The Magnificent Ambersons, The Right Stuff, and River’s Edge.

Rivers edge keanu reeves 1108x0 c default.jpg?ixlib=rails 2.1

The Magnificent Ambersons: The day after I saw a revival of The Magnificent Ambersons, my friend James asked what I thought about it. He was baffled and I was mildly depressed. You have to grade Orson Welles’ second film on a curve because at least 30 minutes of it, the “best 30 minutes” according to Welles, were cut, destroyed, and lost by RKO while he was filming It’s All True in South America. The film as is, at 88 minutes, doesn’t make much sense, but it’s sustained by Welles’ brilliant filmmaking and the ultimate spoiled brat, Mr. Tim Holt. Perhaps best remembered for his appearances in The Treasure of the Sierra Madre and My Darling Clementine, Holt plays a spoiled brat like no other, and it’s a shame he was in so many Westerns only because he can’t really play Little Lord Fauntleroy on the prairie.

In Welles’ adaptation of Booth Tarkington’s novel, Holt’s beyond impetuous; in this tale of family rise and ruin, you never once root for Holt, and this antipathy rubs off on other characters, people he loves. He’s fascinating to watch, but repulsive, an open wound of decadence and moral rot. I don’t know that there’s a ruder “protagonist” in 1940s cinema, maybe not even all of Classic Hollywood; when the plot becomes completely incomprehensible about half an hour in, it’s Holt that carries The Magnificent Ambersons and keeps it from descending into the dysfunctional confusion of other Welles features like The Lady from Shanghai and, to a lesser extent, The Stranger.

The Right Stuff: Philip Kaufman’s adaptation of the Tom Wolfe book infamously bombed in 1983, allowing Terms of Endearment to sweep the Oscars and become the iconic movie that it is.
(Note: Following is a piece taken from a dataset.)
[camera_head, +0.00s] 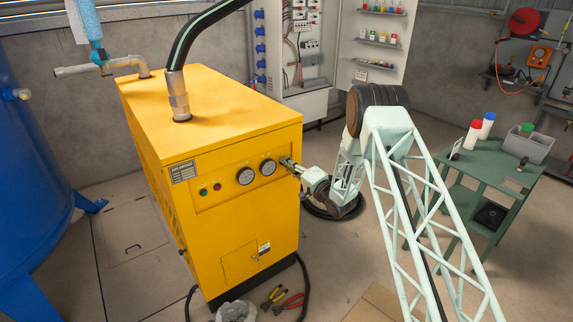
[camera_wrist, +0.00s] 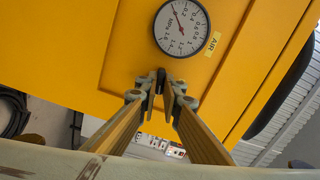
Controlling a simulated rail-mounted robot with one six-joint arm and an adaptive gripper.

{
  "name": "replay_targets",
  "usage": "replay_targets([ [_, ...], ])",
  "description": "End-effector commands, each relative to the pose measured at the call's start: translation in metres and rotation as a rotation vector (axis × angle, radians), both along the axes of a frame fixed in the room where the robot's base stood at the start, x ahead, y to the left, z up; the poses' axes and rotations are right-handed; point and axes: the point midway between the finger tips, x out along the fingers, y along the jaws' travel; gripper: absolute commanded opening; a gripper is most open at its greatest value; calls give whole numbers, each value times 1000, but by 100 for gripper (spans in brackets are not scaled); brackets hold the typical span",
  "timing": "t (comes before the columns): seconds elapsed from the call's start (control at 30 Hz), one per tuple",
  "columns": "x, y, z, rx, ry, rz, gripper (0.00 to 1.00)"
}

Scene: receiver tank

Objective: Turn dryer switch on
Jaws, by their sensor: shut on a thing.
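The yellow dryer (camera_head: 228,225) stands on the floor in the middle of the head view, with gauges and small buttons on its front panel. My gripper (camera_head: 288,163) is at the right end of that panel, beside the right gauge (camera_head: 268,167). In the wrist view the two fingertips of my gripper (camera_wrist: 163,84) are closed around a small black switch (camera_wrist: 161,74) on the yellow panel, just below a round gauge (camera_wrist: 182,28) and its AIR label. The fingers hide most of the switch, so I cannot tell its setting.
A green table (camera_head: 487,178) with bottles and a grey bin stands at the right. A blue tank (camera_head: 30,170) is at the left. Pliers (camera_head: 288,303) and a black cable lie on the floor before the dryer. An open electrical cabinet (camera_head: 303,97) stands behind.

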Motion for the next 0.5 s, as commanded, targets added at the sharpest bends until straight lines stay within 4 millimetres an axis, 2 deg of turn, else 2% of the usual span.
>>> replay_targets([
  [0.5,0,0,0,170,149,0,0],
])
Everyone was convinced that The Right Stuff would be the big movie of that winter, and when it failed with the public (critics loved it), John Glenn decided against running for President. Every actor involved—Ed Harris, Veronica Cartwright, Pamela Reed, Mary Jo Deschanel, Dennis Quaid, Scott Glenn—had their careers put on pause, and while some of them made it back into movies, most ended up on television. Deschanel followed her husband (the film’s cinematographer) to Twin Peaks seven years later; Reed is perhaps most fondly remembered for her work with Robert Altman in the 1988 HBO series Tanner ’88.
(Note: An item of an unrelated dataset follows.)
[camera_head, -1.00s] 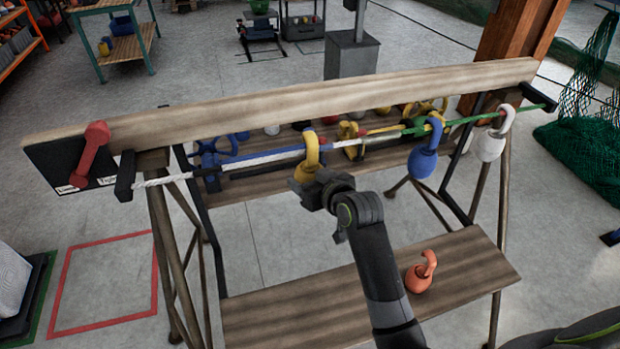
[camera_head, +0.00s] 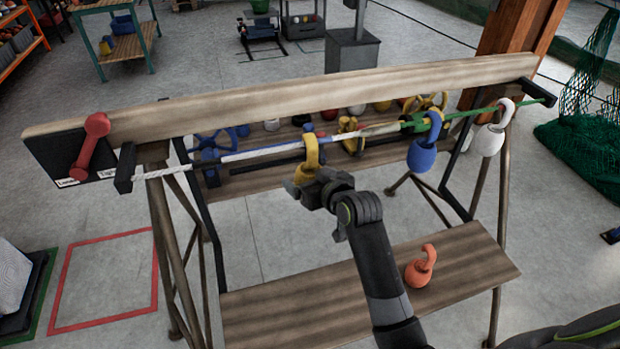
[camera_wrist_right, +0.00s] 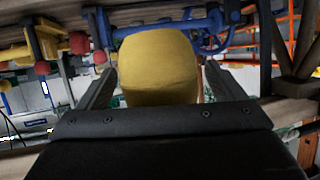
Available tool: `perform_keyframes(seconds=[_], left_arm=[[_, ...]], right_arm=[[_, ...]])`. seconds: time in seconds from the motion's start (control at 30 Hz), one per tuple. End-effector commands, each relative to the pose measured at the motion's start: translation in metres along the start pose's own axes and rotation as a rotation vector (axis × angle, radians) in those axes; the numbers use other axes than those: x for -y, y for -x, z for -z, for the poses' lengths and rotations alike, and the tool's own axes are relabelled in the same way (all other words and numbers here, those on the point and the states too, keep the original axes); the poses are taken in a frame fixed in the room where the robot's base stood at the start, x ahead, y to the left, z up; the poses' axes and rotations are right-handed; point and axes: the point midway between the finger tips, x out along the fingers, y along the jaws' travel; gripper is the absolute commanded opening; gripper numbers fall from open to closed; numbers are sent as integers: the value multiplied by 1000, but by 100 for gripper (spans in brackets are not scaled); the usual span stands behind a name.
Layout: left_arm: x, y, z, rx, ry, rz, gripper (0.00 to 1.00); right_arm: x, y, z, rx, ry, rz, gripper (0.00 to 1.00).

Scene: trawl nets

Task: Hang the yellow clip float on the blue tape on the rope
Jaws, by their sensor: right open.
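The yellow clip float (camera_head: 311,152) hangs by its hook on the rope (camera_head: 258,153), around the middle of the span. A blue stretch of tape (camera_head: 328,138) shows on the rope close to the hook; I cannot tell whether the hook sits right on it. My right gripper (camera_head: 304,190) is at the float's lower body, below the rope. In the right wrist view its open fingers stand on either side of the yellow body (camera_wrist_right: 158,68), with a gap visible on the right. My left gripper is not in view.
A blue float (camera_head: 422,155) and a white float (camera_head: 489,139) hang farther right on the rope. An orange float (camera_head: 420,268) stands on the lower shelf (camera_head: 270,308). A wooden beam (camera_head: 290,93) runs behind the rope, and more floats lie on a rear shelf.

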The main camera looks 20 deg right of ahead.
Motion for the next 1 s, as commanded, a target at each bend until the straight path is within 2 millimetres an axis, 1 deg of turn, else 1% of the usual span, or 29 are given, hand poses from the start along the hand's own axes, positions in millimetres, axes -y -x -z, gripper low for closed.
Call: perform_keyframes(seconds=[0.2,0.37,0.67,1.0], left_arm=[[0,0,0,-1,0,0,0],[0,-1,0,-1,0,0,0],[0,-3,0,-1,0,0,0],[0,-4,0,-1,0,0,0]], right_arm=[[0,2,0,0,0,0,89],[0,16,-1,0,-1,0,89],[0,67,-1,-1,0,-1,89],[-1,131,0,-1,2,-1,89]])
The Right Stuff is an exemplary “movie for adults,” a piece of popular entertainment that doesn’t condescend, doesn’t pander to children, and, while hilariously literal at times (“Didn’t you hear about the Bay of Pigs? The President’s got enough to deal with” is pretty good, but it doesn’t quite top a scene that takes place in 1947: “But the Russians are our allies!”), exudes a noble patriotism without ever getting into John Wayne territory. The film’s politics are closer to the Democratic Party line of the 1990s and 2000s, with a few jokes thrown in at the expense of anti-feminists. From 2025, it’s not hard to see why this prim and proper and classy American epic fell flat in the rah-rah Reagan 1980s; it also has too many endings, and when you have a story like John Glenn’s, well, there’s only so much drama you can extract from fraught reentries that ultimately succeeded.
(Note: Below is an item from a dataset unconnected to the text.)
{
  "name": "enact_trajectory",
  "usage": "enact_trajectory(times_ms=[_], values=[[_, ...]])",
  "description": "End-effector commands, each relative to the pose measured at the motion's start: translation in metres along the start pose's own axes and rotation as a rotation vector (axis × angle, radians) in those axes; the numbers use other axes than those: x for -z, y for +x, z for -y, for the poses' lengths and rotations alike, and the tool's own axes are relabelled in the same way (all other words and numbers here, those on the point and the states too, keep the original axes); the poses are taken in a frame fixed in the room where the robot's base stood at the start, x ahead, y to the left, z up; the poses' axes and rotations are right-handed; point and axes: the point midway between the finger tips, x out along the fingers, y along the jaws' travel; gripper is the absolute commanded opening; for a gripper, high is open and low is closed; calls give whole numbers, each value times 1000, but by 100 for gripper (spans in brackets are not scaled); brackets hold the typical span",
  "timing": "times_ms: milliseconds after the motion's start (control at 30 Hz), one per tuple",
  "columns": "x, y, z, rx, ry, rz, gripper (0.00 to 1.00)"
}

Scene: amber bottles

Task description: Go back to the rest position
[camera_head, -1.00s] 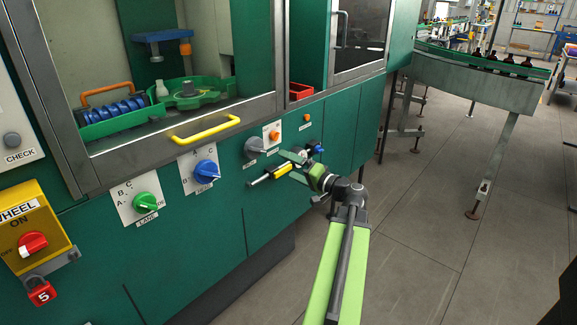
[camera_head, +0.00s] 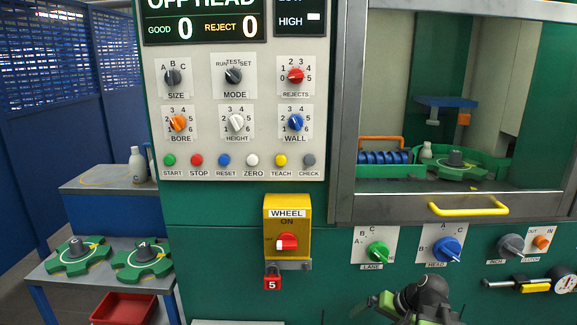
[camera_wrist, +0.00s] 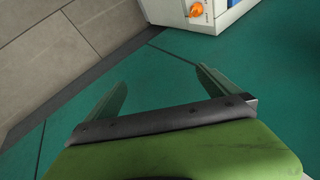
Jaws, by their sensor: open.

Automatic deduction for the presence of Sam Shepard as Chuck Yeager, a performance that bookends the film and nearly sent me on my way out. Don’t worry, he’s not in the middle.

River’s Edge: Tim Hunter’s 1986 third film proposes teenage angst and alienation as a way of life—not just for the teens, but the adults and small kids, too. Everyone in the always overcast Pacific Northwest town knows they’re in a make-believe place, a purgatory for deadbeats and stoners who can’t peel themselves off the couch. The discovery of a pristine dead body, a beautiful girl who everyone knew, is just another minor curiosity in a place where the only thing to do is kill time. The killer’s revealed in the second or third shot of the movie, but this is no procedural, nor a pat “the kids are fucked up” drama. River’s Edge anticipates the uneasy tone and many of the key details of Twin Peaks, which premiered four years later; it’s easy to imagine Hunter throwing whatever he had on hand at his television when David Lynch’s pilot aired.

But where Twin Peaks veers more often into tragedy, River’s Edge favors comedy, while always darting between the two. It’s a remarkably hard movie to pin down, one that’s helped immeasurably by seeing it with a crowd. The nervous laughter of certain revival screenings starts at a howl, but then the movie gets everyone in line, and while the laughter continues, it’s in time with a herky-jerky and hard-to-read film. Crispin Glover’s performance ties everything together: by playing a teenager playing a teenager, Glover’s histrionics clarify the film’s murky notions. He’s doing Dean, he’s doing Brando, he’s even doing a bit of Artaud and kabuki—he’s trying very hard. You could follow a single character through River’s Edge and come away with an entirely new experience each time. It’s a film that sticks with you, however loose and flabby it can be at times.